Home Home Language Language
Welcome to Pathways



 
 

Our History

Pathways Timeline: Key Events


Pathways was founded by educator and activist Bea Gold in 1978 originally as the Children, Youth, and Family Services (CYFS) agency. CYFS was one of the first private non-profit organizations to receive public funding in support of programs for children with disabilities and special needs. The early mission of CYFS was to promote model services to families and children with special needs in early care and education programs with support from various federal, state and local funders. In 1980 CYFS launched the Handicapped Children’s Consultant Project, known as the Resource & Action Project, which provided technical assistance to Head Start and other early care programs to improve services for children with handicapping conditions and their families.

In its early years, the CYFS agency’s mission was guided by a philosophy reflecting commitments to full inclusion of children special needs in early care and education programs, to strengths-based approaches to responding to family and community needs, and to continuous quality improvement and demonstrating model programs. As CYFS grew from a small staff of 9 individuals in 1978 to over 100 dedicated staff at Pathways today, these early principles have guided the agency’s work over three decades. In 1984, CYFS became established as one of ten Child Care Resource & Referral agencies in Los Angeles county, helping growing numbers of working mothers and dual wage earners locate high quality inclusive child care programs, and training the child care work force to accommodate changing community and family needs.

In 1991, CFS (CYFS was renamed CFS in 1988) opened the West Hollywood Preschool Program in partnership with the city of West Hollywood and the Los Angeles County Office of Education. This new initiative was in response to the growing need of low income, working families to access affordable, high quality inclusive child care and preschool education services in the West Hollywood community. In that same year, the Alternative Payment Program was established at CFS with funding from California’s Department of Education. The Alternative Payment Program helps working families with low incomes to pay for high quality inclusive child care services in their communities. With the enactment of the CAL-Works program in the state of California in 1996, CFS established the CAL-Works program which helps families receiving public assistance to place their children in high quality child care programs so parents can achieve economic independence through work, job training, and school attendance.

In 1998 Duane Dennis became Executive Director at CFS and was instrumental in charting a new course for the agency that would link its mission and vision with emerging and critical needs in the community. In 2003, with a new name – Pathways – and a growing and involved Board of Directors, Pathways became the lead agency for a multi-year, county-wide initiative that would increase the capacity of child care providers to meet the needs of children with disabilities and special needs in early care and education programs.
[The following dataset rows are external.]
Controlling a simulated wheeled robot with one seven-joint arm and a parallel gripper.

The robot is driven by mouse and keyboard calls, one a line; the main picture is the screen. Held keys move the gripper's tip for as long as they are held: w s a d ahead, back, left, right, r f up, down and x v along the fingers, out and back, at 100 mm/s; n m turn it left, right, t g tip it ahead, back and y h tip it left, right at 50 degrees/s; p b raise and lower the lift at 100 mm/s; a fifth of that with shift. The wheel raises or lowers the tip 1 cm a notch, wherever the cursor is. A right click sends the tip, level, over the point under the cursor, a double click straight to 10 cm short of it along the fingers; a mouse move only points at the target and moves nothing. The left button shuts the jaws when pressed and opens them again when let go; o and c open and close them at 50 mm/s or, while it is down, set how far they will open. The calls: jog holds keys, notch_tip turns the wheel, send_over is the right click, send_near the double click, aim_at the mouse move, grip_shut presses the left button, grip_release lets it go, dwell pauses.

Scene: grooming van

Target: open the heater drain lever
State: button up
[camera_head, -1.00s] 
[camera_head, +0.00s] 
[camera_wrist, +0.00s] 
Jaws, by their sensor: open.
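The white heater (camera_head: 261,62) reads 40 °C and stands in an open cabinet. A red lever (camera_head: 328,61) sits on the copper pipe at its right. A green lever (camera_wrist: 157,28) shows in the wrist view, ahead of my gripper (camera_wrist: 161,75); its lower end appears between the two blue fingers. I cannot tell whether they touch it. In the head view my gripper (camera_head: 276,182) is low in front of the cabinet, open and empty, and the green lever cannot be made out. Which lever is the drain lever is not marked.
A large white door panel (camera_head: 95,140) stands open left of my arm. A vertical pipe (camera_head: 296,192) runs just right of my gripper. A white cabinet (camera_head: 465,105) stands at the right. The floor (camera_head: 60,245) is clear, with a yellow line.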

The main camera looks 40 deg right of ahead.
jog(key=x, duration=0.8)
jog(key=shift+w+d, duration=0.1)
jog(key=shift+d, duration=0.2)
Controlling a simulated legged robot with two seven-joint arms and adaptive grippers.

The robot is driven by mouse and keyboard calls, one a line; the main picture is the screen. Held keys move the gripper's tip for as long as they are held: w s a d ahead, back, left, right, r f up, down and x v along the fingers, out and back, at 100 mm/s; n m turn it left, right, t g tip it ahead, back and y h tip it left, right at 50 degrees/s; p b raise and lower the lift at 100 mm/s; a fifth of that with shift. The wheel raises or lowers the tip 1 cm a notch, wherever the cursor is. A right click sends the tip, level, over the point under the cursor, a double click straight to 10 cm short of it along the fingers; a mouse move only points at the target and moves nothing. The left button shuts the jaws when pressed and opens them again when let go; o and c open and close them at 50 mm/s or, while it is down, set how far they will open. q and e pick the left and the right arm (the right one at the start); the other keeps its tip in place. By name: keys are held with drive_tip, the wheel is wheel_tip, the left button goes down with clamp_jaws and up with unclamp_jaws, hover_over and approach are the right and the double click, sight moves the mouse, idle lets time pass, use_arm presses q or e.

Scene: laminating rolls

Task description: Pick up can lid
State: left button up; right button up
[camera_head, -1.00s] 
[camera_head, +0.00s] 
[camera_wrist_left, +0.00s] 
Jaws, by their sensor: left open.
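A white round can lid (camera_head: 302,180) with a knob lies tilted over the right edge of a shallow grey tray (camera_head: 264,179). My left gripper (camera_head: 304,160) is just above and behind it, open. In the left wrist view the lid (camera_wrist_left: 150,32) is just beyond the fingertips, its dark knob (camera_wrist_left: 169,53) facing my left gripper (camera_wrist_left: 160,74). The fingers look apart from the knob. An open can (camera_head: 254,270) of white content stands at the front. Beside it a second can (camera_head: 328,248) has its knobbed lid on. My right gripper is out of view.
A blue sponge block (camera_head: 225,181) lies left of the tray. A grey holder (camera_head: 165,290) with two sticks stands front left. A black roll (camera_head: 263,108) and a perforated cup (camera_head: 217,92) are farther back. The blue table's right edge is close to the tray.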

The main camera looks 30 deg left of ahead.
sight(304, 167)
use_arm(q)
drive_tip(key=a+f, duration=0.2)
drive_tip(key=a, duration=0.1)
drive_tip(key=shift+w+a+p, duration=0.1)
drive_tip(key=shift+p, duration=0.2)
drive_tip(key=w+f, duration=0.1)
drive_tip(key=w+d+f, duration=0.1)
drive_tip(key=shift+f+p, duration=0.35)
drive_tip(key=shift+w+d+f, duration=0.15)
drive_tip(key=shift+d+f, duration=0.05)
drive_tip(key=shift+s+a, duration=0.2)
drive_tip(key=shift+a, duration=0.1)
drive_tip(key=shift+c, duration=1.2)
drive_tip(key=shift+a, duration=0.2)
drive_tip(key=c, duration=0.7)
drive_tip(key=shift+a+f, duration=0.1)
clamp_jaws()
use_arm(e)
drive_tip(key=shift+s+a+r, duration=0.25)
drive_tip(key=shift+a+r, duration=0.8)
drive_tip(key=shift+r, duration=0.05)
Entitled SNAP – The Special Needs Advisory Project – this new initiative developed special needs training materials for child care providers and enabled parents to locate and maintain developmentally appropriate child care placements that could adequate meet their children’s special needs.

Continuing to support families, communities, and child care providers, Pathways expanded its commitment to providing model programs that address community needs and advance our knowledge of developmentally appropriate practice for children with special needs by opening a new child developmental center in Eagle Rock in 2007. At Pathways Child Development Center in Eagle Rock, children with developmental disabilities learn together alongside their typically developing peers.

As a result of our direct service programs, payment assistance programs, referral and locator services, and provider training activities, Pathways continues to live its mission of helping families access high quality inclusive child care services. With a staff of over 100 individuals who reflect the linguistic and cultural composition of the families we serve, Pathways today assists over 7500 families and children every year in our service area, and continues to support and train over 5000 child care providers. And the principles that guided the creation of Pathways over 30 years ago - inclusion of children with special needs, strengths-based family assistance, and model programs and best practices in early care and education - continue to guide Pathways in implementing its mission and anticipating future needs.